Claim 6 describes a method where a scalar, represented as a binary vector, is first "recoded... to produce a signed digit representation of plus one and minus one digits." Subsequently, the cryptographic operation proceeds by either adding or subtracting a group element based on the value of each signed digit.

The claim would be obvious in light of US Patent 6,175,850 ('850 patent) in view of the Kocher paper.

1. Motivation: As with Claim 1, the Kocher paper provides the motivation for a PHOSITA to find a method of performing scalar multiplication or exponentiation that is resistant to timing analysis by regularizing the process.

2. Direct Teaching of the Method: US Patent 6,175,850 ('850 patent) directly teaches the central, non-obvious element of Claim 6. The '850 patent describes a method for modular exponentiation using a "redundant binary representation" for the exponent, where digits can be {-1, 0, 1}. This is synonymous with the "signed digit representation of plus one and minus one digits" claimed in Claim 6. The '850 patent discloses this recoding as a method for performing the calculation.

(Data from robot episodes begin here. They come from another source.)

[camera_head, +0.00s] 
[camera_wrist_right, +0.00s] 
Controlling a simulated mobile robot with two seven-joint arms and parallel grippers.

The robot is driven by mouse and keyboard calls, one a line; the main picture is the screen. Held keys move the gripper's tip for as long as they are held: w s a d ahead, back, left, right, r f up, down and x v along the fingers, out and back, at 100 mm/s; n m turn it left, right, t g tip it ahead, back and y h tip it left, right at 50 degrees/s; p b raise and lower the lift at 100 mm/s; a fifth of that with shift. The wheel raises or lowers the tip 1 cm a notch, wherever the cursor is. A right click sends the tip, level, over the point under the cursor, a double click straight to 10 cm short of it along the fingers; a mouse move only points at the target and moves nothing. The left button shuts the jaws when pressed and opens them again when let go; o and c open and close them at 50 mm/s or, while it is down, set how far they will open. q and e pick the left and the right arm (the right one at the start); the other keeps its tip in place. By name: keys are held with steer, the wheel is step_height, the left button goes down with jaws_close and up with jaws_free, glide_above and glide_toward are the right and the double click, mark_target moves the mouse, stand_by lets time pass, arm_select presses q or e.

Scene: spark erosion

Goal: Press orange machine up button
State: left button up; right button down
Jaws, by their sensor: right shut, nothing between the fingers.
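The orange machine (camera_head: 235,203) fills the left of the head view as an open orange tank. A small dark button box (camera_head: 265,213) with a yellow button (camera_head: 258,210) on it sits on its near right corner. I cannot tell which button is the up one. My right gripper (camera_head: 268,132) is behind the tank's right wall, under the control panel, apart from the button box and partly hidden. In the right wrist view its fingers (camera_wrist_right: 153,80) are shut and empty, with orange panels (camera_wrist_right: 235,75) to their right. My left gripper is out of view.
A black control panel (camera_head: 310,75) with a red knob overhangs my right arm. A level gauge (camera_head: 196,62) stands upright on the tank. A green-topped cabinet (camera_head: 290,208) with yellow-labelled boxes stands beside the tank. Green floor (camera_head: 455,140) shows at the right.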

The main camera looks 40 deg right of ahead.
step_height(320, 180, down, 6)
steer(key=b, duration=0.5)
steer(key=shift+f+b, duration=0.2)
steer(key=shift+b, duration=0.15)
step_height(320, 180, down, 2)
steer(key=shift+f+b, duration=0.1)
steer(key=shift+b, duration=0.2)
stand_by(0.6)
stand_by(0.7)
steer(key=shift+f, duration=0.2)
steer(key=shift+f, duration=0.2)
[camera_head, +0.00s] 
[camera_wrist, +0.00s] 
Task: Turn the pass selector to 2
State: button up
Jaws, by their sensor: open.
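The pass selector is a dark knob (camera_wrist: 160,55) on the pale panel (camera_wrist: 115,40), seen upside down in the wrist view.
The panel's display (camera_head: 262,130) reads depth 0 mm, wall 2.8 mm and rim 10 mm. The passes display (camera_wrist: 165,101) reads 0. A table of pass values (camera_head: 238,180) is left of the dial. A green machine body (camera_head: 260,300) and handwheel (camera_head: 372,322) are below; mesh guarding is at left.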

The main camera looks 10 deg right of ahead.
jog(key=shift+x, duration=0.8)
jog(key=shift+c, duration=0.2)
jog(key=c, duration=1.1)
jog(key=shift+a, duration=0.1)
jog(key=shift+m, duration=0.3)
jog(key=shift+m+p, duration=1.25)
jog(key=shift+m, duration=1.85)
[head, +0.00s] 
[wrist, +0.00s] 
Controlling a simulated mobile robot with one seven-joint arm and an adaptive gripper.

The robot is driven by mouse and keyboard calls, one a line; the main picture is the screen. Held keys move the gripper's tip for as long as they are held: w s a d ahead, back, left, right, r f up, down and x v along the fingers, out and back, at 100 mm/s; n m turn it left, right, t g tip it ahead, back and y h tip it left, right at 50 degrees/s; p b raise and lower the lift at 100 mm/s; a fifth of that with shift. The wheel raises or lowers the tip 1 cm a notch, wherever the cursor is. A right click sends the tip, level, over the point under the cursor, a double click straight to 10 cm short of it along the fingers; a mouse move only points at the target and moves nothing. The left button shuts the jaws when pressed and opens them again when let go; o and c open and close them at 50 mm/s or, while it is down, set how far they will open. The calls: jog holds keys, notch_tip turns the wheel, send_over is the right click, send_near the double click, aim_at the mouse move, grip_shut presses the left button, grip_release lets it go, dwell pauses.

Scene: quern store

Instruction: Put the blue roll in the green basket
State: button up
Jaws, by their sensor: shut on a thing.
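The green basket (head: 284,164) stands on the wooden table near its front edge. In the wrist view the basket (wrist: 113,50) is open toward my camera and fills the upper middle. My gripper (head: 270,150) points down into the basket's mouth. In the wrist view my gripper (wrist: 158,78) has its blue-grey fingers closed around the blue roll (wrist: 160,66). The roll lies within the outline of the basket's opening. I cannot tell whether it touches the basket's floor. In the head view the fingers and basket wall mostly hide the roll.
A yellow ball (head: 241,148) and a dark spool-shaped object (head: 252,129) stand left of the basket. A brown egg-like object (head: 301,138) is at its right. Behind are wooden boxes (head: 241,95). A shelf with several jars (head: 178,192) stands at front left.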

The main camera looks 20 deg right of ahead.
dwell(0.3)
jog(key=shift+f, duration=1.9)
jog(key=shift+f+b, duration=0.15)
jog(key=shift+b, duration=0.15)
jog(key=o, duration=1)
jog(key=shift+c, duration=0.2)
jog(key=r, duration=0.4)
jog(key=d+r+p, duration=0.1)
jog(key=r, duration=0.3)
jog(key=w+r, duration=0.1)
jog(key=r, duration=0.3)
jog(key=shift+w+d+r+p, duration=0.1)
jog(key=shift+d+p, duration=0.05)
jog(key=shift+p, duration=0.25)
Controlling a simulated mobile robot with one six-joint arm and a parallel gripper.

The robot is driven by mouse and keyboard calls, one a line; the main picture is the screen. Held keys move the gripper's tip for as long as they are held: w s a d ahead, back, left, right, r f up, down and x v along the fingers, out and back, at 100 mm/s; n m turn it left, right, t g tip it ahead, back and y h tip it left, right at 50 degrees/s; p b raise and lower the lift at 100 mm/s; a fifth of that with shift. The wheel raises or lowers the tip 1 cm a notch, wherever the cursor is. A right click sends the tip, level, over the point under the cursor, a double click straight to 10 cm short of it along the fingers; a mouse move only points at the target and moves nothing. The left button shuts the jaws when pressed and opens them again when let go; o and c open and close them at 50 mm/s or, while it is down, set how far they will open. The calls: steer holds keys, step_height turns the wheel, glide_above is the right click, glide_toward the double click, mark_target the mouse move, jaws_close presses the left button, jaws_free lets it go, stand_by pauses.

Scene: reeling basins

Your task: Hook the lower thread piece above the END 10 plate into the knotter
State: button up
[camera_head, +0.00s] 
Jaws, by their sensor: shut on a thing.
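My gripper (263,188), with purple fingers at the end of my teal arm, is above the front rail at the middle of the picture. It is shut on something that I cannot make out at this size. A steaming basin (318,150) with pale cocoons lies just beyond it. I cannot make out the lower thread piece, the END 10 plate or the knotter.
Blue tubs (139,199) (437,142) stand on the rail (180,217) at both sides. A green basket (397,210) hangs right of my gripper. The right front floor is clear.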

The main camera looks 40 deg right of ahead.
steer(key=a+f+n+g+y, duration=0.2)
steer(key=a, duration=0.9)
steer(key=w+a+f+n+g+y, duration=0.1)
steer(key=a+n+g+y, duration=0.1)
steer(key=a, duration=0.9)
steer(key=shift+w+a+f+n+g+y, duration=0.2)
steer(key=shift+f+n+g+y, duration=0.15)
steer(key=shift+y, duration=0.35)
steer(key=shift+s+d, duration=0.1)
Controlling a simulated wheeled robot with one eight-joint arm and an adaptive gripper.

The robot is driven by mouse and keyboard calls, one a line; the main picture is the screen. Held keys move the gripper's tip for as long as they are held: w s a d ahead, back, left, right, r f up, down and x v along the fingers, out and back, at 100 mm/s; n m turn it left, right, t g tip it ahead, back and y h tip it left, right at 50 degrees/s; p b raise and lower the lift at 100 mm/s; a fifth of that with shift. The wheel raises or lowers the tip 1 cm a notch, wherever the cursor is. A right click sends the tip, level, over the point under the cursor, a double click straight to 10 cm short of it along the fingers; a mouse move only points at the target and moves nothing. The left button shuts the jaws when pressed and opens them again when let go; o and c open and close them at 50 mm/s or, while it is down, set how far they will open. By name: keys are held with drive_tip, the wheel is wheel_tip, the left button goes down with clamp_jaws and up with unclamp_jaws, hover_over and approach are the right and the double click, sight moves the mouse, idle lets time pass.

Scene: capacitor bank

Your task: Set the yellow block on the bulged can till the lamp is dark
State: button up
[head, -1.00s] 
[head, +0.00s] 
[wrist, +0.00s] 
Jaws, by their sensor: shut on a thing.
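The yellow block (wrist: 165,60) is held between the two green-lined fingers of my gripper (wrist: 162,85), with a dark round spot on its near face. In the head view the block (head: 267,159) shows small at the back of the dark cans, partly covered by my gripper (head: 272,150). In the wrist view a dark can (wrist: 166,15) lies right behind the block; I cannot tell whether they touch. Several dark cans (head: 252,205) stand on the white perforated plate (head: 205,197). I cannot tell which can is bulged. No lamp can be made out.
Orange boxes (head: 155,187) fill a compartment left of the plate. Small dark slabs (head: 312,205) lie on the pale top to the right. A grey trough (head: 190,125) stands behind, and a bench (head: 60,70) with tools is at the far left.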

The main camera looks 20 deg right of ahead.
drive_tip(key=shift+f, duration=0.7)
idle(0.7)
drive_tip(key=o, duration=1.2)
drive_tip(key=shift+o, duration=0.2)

3. Motivation to Combine: A PHOSITA, tasked with solving the timing attack problem from Kocher, would have looked for known mathematical techniques to make the exponentiation process more uniform. The signed-digit recoding method from the '850 patent is one such technique. A PHOSITA would have immediately recognized that an algorithm based on a signed-digit representation—which replaces a variable sequence of multiplies with a more regular sequence of additions and subtractions—is inherently more resistant to simple timing attacks. The motivation to apply the known recoding technique from the '850 patent to solve the well-known timing problem from Kocher would have been clear, and there would have been a reasonable expectation of success.

In summary, the '850 patent discloses the key technique of recoding a binary number into a signed-digit representation for cryptographic computation. Applying this known technique to solve the widely understood problem of timing attacks would have been an obvious step for a person of ordinary skill in the art.